The Nov. 10 article concerning nuclear power (“Natural Gas Could Spell Doom for Nuke Power”) did not touch on one of the most significant factors stunting the growth of nuclear power in the United States ... deregulation. The deregulation movement has produced success stories (railroads), questionable outcomes (fewer airlines and destinations), and failures, electric generation being a glaring example.
Before deregulation, utilities would forecast electricity usage and determine future generating capacity needed to meet that demand. State public utility commissions would evaluate the forecasts, phasing in rate increases that allowed utilities to undertake these capital intensive projects with the certainty that they would receive funds sufficient to cover the cost of construction.
Since deregulation, no publicly traded electric utility executive in his right mind would ever undertake a $10 billion project knowing that it will not generate one cent in revenue for the 10 years it will take to complete.
Furthermore, as stated in the article, the current low price of clean burning natural gas, coupled with the speed with which these plants can be put on line precludes the construction of any sizable base load plants in the near future. Scarier still is the prospect of closing viable nuclear plants because the electricity they generate is currently slightly more expensive than electricity produced by natural gas.
Unfortunately, this is consistent with contemporary management philosophy which focuses on the “here and now” with no regard for the future. In any case, the natural gas “glut” has not resulted in lower electric bills.
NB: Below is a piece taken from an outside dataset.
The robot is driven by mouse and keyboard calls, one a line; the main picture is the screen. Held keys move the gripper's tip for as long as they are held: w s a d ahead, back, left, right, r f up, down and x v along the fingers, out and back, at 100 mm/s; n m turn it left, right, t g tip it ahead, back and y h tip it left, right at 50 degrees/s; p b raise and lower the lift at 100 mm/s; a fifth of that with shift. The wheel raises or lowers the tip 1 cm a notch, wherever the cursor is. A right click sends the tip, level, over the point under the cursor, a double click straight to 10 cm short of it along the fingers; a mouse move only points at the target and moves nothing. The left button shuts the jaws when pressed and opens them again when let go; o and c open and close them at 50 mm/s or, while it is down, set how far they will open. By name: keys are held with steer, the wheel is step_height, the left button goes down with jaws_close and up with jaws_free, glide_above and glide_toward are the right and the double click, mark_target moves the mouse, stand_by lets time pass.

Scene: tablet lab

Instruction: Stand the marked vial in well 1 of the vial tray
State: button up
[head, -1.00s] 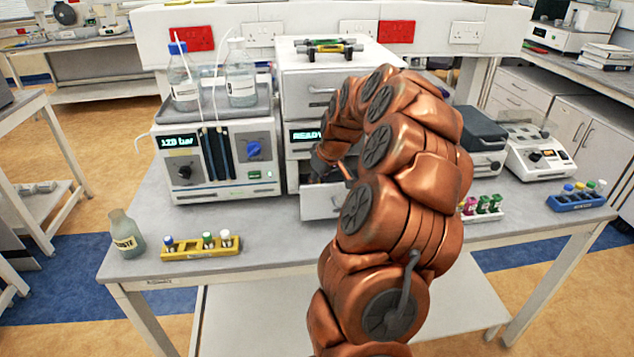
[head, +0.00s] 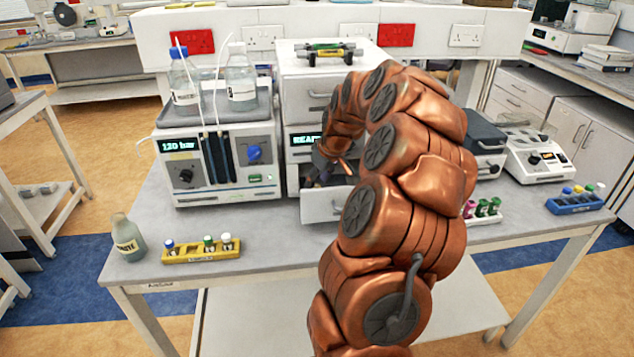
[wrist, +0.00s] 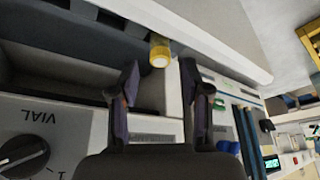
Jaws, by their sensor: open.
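My gripper (head: 322,181) is at the open lower drawer (head: 322,208) of the white stacked instrument, partly hidden by the drawer and my arm. In the wrist view its two dark fingers (wrist: 161,82) are apart, with nothing held between them. The well numbers of the vial tray cannot be read in either view.
A yellow rack (head: 200,256) with several capped vials stands at the bench's front left, beside a waste bottle (head: 128,238). A pump unit (head: 215,160) with bottles on top stands left of the drawer. A blue rack (head: 575,205) is far right. A knob panel (wrist: 35,140) lies close left in the wrist view.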

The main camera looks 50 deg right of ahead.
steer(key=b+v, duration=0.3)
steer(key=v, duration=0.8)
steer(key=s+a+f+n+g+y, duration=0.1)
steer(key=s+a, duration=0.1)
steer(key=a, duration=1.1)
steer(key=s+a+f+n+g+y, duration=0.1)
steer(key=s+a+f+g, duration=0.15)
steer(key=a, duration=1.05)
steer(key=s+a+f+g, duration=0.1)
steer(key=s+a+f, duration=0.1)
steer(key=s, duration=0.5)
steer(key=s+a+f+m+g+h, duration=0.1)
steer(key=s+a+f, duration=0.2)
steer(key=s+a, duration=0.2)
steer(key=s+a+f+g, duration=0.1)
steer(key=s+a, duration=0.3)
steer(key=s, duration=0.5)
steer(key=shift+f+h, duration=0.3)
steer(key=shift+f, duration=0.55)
Unfortunately, at some point natural gas supplies will begin to dwindle, a situation that will be hastened by the inevitable increases in exports that are even now in the making. Then we will all face significant increases in energy prices as we scramble to find a replacement for natural gas generation.
In the ’70s the French decided to commit to a long-term solution for their energy needs. Nuclear now generates 80 percent of their electricity, and they reprocess spent fuel to maximize fuel economy while minimizing radioactive waste, which is vitrified (turned to glass) for long-term stability.
Interestingly, the U.S. developed the fuel reprocessing technology the French utilize, and the first plant in their first standardized series of plants is referred to as “The Beaver Valley Prototype.” Only in the U.S. could we find a way to snatch defeat from the jaws of victory... being defined in this case as clean, efficient electricity capable of meeting our needs now and into the future.